### THE EXERCISE
Take down each entry exactly as written.

### MATERIAL SUPPLIED

********

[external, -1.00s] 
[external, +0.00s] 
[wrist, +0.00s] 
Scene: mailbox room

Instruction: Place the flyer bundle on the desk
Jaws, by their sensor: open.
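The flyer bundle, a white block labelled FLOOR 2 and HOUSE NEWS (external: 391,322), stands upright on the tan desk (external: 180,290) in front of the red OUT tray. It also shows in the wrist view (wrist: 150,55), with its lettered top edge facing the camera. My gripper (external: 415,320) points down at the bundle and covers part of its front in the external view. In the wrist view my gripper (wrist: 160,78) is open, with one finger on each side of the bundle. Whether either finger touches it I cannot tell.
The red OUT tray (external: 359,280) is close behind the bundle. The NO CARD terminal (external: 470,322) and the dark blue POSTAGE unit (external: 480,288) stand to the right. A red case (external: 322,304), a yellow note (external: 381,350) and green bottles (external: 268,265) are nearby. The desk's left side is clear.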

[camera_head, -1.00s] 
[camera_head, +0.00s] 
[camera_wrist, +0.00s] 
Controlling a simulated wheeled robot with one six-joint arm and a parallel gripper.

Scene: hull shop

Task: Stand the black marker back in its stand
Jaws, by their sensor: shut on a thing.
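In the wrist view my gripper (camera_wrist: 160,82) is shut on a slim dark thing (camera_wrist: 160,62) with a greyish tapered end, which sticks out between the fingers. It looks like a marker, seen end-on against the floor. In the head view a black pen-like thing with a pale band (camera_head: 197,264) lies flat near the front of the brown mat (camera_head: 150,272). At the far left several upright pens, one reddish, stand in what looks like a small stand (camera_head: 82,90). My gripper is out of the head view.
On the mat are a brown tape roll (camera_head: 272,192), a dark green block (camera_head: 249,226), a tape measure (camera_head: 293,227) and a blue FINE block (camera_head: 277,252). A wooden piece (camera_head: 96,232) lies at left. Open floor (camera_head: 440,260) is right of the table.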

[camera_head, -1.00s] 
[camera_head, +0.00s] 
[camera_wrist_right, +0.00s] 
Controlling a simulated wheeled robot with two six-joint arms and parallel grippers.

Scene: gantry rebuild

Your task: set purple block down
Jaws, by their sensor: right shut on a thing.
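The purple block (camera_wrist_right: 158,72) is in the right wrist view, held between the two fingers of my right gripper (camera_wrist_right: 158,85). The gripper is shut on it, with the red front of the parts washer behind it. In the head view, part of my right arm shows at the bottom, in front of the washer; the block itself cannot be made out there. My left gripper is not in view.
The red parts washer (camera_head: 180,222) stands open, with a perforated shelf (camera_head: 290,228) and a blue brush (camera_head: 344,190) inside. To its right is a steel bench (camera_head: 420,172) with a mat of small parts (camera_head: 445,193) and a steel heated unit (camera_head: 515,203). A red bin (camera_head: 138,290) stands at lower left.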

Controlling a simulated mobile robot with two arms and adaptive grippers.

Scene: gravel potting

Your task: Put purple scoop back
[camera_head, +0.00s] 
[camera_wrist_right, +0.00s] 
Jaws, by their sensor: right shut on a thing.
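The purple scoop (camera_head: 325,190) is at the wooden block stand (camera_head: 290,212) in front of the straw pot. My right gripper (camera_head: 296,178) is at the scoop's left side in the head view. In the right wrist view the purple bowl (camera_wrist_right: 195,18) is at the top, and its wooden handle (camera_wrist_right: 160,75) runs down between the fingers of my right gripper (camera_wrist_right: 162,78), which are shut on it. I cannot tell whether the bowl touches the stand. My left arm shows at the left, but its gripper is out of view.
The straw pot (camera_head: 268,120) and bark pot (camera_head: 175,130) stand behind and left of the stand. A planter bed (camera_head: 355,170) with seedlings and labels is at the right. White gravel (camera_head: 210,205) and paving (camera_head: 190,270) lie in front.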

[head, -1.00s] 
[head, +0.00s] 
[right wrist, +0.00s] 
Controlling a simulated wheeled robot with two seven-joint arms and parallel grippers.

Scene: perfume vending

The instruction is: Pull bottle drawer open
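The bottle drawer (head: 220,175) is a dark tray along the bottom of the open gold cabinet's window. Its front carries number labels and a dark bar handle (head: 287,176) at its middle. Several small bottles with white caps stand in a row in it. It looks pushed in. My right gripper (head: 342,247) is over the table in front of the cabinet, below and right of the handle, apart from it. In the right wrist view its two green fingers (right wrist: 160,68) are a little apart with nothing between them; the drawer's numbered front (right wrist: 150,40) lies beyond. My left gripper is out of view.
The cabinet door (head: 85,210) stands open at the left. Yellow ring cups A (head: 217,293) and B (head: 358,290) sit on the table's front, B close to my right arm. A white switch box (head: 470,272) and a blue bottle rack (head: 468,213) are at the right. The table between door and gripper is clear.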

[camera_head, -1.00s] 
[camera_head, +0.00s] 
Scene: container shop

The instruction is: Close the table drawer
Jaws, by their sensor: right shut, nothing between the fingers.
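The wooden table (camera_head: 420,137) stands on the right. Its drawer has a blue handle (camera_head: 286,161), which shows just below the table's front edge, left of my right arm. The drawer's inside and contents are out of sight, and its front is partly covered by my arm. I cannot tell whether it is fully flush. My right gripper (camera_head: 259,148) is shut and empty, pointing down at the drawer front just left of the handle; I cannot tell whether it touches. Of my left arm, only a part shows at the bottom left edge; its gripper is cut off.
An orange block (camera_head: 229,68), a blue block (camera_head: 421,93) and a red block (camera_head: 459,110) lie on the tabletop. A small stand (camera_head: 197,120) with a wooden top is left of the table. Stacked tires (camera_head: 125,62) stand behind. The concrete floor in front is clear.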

********

### OUTPUT
[external, -1.00s] 
[external, +0.00s] 
[wrist, +0.00s] 
Scene: mailbox room

Instruction: Place the flyer bundle on the desk
Jaws, by their sensor: open.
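The flyer bundle, a white block labelled FLOOR 2 and HOUSE NEWS (external: 391,322), stands upright on the tan desk (external: 180,290) in front of the red OUT tray. It also shows in the wrist view (wrist: 150,55), with its lettered top edge facing the camera. My gripper (external: 415,320) points down at the bundle and covers part of its front in the external view. In the wrist view my gripper (wrist: 160,78) is open, with one finger on each side of the bundle. Whether either finger touches it I cannot tell.
The red OUT tray (external: 359,280) is close behind the bundle. The NO CARD terminal (external: 470,322) and the dark blue POSTAGE unit (external: 480,288) stand to the right. A red case (external: 322,304), a yellow note (external: 381,350) and green bottles (external: 268,265) are nearby. The desk's left side is clear.

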[camera_head, -1.00s] 
[camera_head, +0.00s] 
[camera_wrist, +0.00s] 
Controlling a simulated wheeled robot with one six-joint arm and a parallel gripper.

Scene: hull shop

Task: Stand the black marker back in its stand
Jaws, by their sensor: shut on a thing.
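In the wrist view my gripper (camera_wrist: 160,82) is shut on a slim dark thing (camera_wrist: 160,62) with a greyish tapered end, which sticks out between the fingers. It looks like a marker, seen end-on against the floor. In the head view a black pen-like thing with a pale band (camera_head: 197,264) lies flat near the front of the brown mat (camera_head: 150,272). At the far left several upright pens, one reddish, stand in what looks like a small stand (camera_head: 82,90). My gripper is out of the head view.
On the mat are a brown tape roll (camera_head: 272,192), a dark green block (camera_head: 249,226), a tape measure (camera_head: 293,227) and a blue FINE block (camera_head: 277,252). A wooden piece (camera_head: 96,232) lies at left. Open floor (camera_head: 440,260) is right of the table.

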[camera_head, -1.00s] 
[camera_head, +0.00s] 
[camera_wrist_right, +0.00s] 
Controlling a simulated wheeled robot with two six-joint arms and parallel grippers.

Scene: gantry rebuild

Your task: set purple block down
Jaws, by their sensor: right shut on a thing.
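The purple block (camera_wrist_right: 158,72) is in the right wrist view, held between the two fingers of my right gripper (camera_wrist_right: 158,85). The gripper is shut on it, with the red front of the parts washer behind it. In the head view, part of my right arm shows at the bottom, in front of the washer; the block itself cannot be made out there. My left gripper is not in view.
The red parts washer (camera_head: 180,222) stands open, with a perforated shelf (camera_head: 290,228) and a blue brush (camera_head: 344,190) inside. To its right is a steel bench (camera_head: 420,172) with a mat of small parts (camera_head: 445,193) and a steel heated unit (camera_head: 515,203). A red bin (camera_head: 138,290) stands at lower left.

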Controlling a simulated mobile robot with two arms and adaptive grippers.

Scene: gravel potting

Your task: Put purple scoop back
[camera_head, +0.00s] 
[camera_wrist_right, +0.00s] 
Jaws, by their sensor: right shut on a thing.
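The purple scoop (camera_head: 325,190) is at the wooden block stand (camera_head: 290,212) in front of the straw pot. My right gripper (camera_head: 296,178) is at the scoop's left side in the head view. In the right wrist view the purple bowl (camera_wrist_right: 195,18) is at the top, and its wooden handle (camera_wrist_right: 160,75) runs down between the fingers of my right gripper (camera_wrist_right: 162,78), which are shut on it. I cannot tell whether the bowl touches the stand. My left arm shows at the left, but its gripper is out of view.
The straw pot (camera_head: 268,120) and bark pot (camera_head: 175,130) stand behind and left of the stand. A planter bed (camera_head: 355,170) with seedlings and labels is at the right. White gravel (camera_head: 210,205) and paving (camera_head: 190,270) lie in front.

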[head, -1.00s] 
[head, +0.00s] 
[right wrist, +0.00s] 
Controlling a simulated wheeled robot with two seven-joint arms and parallel grippers.

Scene: perfume vending

The instruction is: Pull bottle drawer open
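The bottle drawer (head: 220,175) is a dark tray along the bottom of the open gold cabinet's window. Its front carries number labels and a dark bar handle (head: 287,176) at its middle. Several small bottles with white caps stand in a row in it. It looks pushed in. My right gripper (head: 342,247) is over the table in front of the cabinet, below and right of the handle, apart from it. In the right wrist view its two green fingers (right wrist: 160,68) are a little apart with nothing between them; the drawer's numbered front (right wrist: 150,40) lies beyond. My left gripper is out of view.
The cabinet door (head: 85,210) stands open at the left. Yellow ring cups A (head: 217,293) and B (head: 358,290) sit on the table's front, B close to my right arm. A white switch box (head: 470,272) and a blue bottle rack (head: 468,213) are at the right. The table between door and gripper is clear.

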[camera_head, -1.00s] 
[camera_head, +0.00s] 
Scene: container shop

The instruction is: Close the table drawer
Jaws, by their sensor: right shut, nothing between the fingers.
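The wooden table (camera_head: 420,137) stands on the right. Its drawer has a blue handle (camera_head: 286,161), which shows just below the table's front edge, left of my right arm. The drawer's inside and contents are out of sight, and its front is partly covered by my arm. I cannot tell whether it is fully flush. My right gripper (camera_head: 259,148) is shut and empty, pointing down at the drawer front just left of the handle; I cannot tell whether it touches. Of my left arm, only a part shows at the bottom left edge; its gripper is cut off.
An orange block (camera_head: 229,68), a blue block (camera_head: 421,93) and a red block (camera_head: 459,110) lie on the tabletop. A small stand (camera_head: 197,120) with a wooden top is left of the table. Stacked tires (camera_head: 125,62) stand behind. The concrete floor in front is clear.

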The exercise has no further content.